--- START OF TASK MATERIAL ---

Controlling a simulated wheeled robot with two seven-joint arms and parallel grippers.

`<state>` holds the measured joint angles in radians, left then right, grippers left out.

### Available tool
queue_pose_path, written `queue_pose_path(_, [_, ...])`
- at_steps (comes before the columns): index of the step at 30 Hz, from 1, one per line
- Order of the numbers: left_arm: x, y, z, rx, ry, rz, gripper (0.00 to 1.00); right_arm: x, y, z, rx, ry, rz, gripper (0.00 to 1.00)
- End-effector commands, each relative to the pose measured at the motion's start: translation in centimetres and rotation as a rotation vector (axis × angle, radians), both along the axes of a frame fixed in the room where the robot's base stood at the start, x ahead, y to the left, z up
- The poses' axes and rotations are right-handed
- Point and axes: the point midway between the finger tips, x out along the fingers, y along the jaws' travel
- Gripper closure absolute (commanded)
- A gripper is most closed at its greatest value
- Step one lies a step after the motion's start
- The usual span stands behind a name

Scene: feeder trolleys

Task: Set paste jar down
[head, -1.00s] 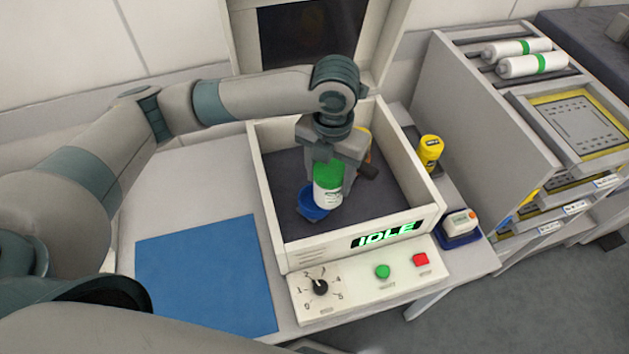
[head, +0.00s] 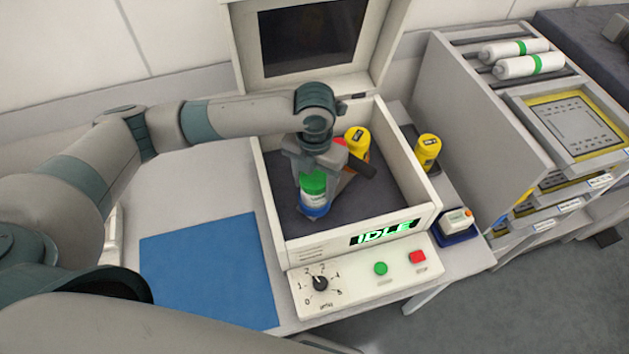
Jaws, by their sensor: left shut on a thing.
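The paste jar (head: 314,198) is white with a green lid. It is upright inside the open box-like machine (head: 262,205), left of the middle. My left gripper (head: 316,178) comes down over it from above and is shut on it. A blue round holder (head: 315,212) shows around the jar's lower part. I cannot tell whether the jar's base rests fully in it. My right gripper is not in view.
A blue mat (head: 208,270) lies clear at left. The raised lid (head: 312,38) stands behind.

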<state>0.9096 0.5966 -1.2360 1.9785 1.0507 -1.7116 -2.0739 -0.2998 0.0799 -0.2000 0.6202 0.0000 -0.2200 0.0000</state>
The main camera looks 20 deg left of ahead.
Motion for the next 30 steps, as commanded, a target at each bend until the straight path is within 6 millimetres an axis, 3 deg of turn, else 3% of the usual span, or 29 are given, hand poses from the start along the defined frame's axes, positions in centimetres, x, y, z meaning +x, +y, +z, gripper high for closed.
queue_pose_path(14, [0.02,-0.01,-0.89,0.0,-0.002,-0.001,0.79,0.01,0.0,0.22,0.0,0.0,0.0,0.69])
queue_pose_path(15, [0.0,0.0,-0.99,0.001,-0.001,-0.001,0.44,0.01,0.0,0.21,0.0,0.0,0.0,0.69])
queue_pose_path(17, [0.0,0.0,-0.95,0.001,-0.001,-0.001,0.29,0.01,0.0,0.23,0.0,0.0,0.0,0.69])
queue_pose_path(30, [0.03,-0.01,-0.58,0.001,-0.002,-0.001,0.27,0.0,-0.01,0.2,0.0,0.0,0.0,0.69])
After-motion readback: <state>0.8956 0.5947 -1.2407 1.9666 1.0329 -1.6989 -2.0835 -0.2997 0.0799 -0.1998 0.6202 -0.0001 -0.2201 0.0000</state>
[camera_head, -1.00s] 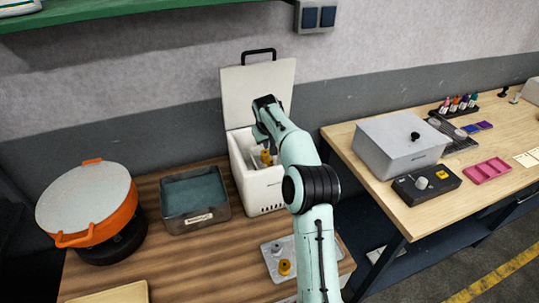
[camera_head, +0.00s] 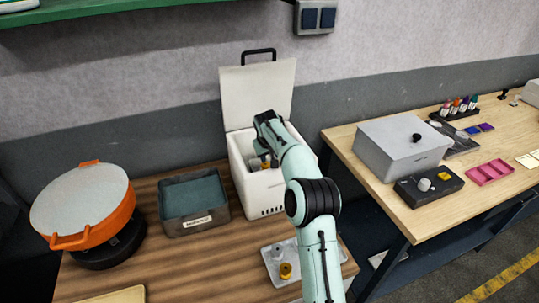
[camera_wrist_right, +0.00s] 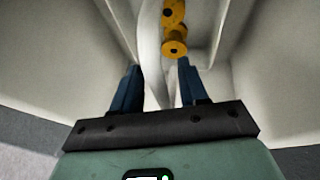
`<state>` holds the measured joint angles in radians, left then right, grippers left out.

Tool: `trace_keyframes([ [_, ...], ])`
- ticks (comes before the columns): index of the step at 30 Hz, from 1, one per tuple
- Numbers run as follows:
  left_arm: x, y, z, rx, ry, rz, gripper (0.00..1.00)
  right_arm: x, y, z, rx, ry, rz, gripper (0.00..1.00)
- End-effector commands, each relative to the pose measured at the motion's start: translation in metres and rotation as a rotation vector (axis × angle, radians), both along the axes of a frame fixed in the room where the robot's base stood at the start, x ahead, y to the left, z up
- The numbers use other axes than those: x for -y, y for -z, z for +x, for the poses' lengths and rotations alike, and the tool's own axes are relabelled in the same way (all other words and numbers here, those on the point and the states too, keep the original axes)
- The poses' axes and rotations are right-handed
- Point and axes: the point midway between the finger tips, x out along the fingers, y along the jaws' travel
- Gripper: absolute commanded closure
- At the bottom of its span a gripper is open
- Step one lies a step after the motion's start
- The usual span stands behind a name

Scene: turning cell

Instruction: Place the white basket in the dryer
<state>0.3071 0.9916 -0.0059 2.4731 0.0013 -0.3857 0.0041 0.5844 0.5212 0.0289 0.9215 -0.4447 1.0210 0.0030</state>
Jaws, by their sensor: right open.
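The dryer is a white box (camera_head: 252,200) with its lid (camera_head: 257,92) raised behind it. My right gripper (camera_head: 264,160) reaches down into its open top. In the right wrist view the open right gripper (camera_wrist_right: 158,85) has its dark blue fingers on either side of a white upright part (camera_wrist_right: 153,55), probably of the white basket; I cannot tell whether they touch it. Yellow spool-shaped parts (camera_wrist_right: 174,45) are just beyond the fingers, among white walls. The basket's full outline is hidden by the arm and the box. My left gripper is not in view.
A grey bin (camera_head: 193,222) stands left of the dryer, with an orange pan (camera_head: 85,205) farther left. A small tray (camera_head: 272,262) with a yellow part (camera_head: 285,271) lies in front. A grey box (camera_head: 400,150) stands on the right-hand table (camera_head: 400,212).

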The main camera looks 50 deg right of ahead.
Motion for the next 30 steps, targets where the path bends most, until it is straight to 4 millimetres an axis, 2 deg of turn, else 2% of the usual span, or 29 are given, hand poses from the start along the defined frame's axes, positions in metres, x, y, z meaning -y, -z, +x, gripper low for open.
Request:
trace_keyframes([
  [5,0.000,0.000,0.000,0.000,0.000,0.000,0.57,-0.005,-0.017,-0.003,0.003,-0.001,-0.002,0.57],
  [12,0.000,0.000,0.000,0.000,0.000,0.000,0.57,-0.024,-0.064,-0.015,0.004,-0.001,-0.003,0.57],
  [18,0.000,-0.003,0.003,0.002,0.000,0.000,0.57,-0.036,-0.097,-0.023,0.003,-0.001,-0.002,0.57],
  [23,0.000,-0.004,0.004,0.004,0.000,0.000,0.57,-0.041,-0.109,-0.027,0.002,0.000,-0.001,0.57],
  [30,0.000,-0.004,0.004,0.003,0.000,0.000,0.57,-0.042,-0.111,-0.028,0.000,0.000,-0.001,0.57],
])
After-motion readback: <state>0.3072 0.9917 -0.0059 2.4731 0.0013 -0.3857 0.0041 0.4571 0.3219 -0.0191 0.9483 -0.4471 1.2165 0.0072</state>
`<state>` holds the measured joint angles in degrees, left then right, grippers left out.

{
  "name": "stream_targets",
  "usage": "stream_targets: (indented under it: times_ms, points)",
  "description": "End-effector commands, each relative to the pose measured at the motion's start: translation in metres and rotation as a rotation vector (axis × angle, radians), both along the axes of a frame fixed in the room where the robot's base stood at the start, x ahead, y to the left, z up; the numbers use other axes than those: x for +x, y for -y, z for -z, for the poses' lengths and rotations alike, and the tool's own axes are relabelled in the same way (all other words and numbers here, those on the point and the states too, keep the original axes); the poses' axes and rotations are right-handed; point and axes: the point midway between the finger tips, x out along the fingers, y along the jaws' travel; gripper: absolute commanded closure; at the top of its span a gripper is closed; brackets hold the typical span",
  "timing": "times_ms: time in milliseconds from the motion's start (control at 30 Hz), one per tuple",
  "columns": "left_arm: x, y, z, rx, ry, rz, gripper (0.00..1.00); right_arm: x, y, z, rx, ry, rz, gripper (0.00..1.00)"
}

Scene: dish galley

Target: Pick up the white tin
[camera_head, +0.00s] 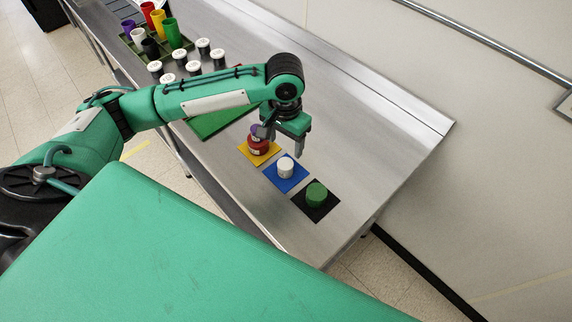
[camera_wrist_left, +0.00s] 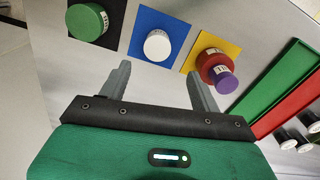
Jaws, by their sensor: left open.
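The white tin (camera_head: 285,168) stands upright on a blue mat (camera_head: 291,187) on the steel counter. It also shows in the left wrist view (camera_wrist_left: 157,45), beyond and between the fingers. My left gripper (camera_head: 284,146) is open, with nothing between its fingers. It hangs above the counter, a little to the back of the white tin and apart from it. In the left wrist view the open fingers (camera_wrist_left: 161,82) point toward the mats. My right gripper is in neither view.
A green tin (camera_head: 316,194) stands on a black mat (camera_head: 328,211). A red tin (camera_head: 257,147) with a purple one on it stands on a yellow mat (camera_head: 268,158). A green tray (camera_head: 213,124), several white-lidded jars (camera_head: 203,46) and coloured cups (camera_head: 173,33) are farther back. The counter's right side is clear.

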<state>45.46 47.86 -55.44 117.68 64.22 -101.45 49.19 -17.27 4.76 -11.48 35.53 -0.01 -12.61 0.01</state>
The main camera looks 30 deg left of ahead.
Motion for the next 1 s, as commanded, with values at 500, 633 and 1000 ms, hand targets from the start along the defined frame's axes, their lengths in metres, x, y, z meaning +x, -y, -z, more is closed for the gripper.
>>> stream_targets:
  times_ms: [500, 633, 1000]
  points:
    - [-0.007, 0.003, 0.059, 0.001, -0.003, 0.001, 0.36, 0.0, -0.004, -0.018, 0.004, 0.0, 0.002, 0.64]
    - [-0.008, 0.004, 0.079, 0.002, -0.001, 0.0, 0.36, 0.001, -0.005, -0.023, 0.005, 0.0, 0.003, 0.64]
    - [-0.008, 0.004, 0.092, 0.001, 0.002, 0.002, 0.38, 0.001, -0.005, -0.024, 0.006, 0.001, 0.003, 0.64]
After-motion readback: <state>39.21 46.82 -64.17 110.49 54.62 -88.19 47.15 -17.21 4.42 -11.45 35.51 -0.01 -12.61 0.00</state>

--- END OF TASK MATERIAL ---

● WHAT THE TASK REQUIRES
Repeat word for word the lines from the line with "Scene: turning cell" to the line with "<state>0.3071 0.9916 -0.0059", both lines included.

● RESULT FOR THIS TASK
Scene: turning cell

Instruction: Place the white basket in the dryer
<state>0.3071 0.9916 -0.0059 2.4731 0.0013 -0.3857 0.0041 0.5844 0.5212 0.0289 0.9215 -0.4447 1.0210 0.0030</state>

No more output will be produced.